Во второй раз он приходил послушать записи Галича. Прямо с порога сообщил нам, что у него есть всего двадцать две минуты, прослушал начало песни, сказал «эта мне неинтересна, следующую». Послушал целиком всего две или три, наиболее реалистические. Все время смотрел на часы и ровно через двадцать две минуты встал, как будто закрыл заседание. И ушел, ничего не сказав. А мы, в то время безумно этими песнями восхищавшиеся, были совершенно сбиты с толку.

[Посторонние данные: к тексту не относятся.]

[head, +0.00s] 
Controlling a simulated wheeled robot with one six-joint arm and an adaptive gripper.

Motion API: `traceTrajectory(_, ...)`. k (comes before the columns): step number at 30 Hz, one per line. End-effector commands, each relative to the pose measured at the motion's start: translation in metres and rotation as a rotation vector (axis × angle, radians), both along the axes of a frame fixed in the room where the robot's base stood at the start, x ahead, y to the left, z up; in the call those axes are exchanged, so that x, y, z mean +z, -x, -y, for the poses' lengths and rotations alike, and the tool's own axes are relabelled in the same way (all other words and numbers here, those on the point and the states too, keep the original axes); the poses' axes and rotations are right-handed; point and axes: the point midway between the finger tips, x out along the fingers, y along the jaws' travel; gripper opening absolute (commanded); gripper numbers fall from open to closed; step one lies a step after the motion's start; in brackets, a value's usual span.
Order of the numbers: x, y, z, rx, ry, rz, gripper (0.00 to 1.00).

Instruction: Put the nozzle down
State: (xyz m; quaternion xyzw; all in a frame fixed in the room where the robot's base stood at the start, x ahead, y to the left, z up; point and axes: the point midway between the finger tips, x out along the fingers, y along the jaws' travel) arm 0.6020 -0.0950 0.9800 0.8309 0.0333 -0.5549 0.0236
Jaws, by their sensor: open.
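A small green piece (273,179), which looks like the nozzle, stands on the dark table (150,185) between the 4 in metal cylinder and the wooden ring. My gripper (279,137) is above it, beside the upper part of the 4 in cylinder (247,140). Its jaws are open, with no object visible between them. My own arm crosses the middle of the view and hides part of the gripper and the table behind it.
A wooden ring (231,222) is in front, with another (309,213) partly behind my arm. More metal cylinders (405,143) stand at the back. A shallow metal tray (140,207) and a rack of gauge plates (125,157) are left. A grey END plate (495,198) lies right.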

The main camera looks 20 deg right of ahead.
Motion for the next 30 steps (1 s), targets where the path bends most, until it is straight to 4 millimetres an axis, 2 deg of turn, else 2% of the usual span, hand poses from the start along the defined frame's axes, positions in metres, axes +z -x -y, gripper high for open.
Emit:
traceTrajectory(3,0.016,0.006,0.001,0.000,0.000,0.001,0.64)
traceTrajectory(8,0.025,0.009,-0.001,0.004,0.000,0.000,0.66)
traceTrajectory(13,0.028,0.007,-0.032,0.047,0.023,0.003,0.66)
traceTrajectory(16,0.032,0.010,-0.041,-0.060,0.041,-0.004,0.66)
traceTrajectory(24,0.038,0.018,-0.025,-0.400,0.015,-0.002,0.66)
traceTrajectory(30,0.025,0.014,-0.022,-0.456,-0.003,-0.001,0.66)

В последний раз я его видела на Новодевичьем кладбище, на похоронах Твардовского в семьдесят первом году. Для Александра Трифоновича, которого за год до этого отстранили от руководства «Новым миром», жизнь потеряла всякий смысл. Нас привез автобус Союза писателей. Перед воротами милиция отгоняла толпу, преграждая вход. Простым людям не позволялось проводить Твардовского в последний путь. Все произошло удивительно быстро. Как будто боялись, чтобы похороны Твардовского, впавшего в немилость, не затянулись. Ни одного искреннего слова — только краткие официальные выступления. Затем, когда гроб стали опускать в могилу, Солженицын — а он был уже два года как изгнан из Союза писателей, вел полуподпольную жизнь, — решительным жестом, жестом человека, имеющего право, отстранил всех, кто стоял перед ним, и шагнул вперед. Он хотел первым бросить горсть земли. А потом торжественно и размашисто осенил пространство крестным знамением.
52
Хрущев всегда действовал импульсивно. Он был двуликим. В истории с «Иваном Денисовичем» он повел себя как добрый царь, умный, понимающий, чуткий, а всего через несколько недель на выставке в Манеже открылся другой его лик — злого царя, раздражительного, ограниченного, властного.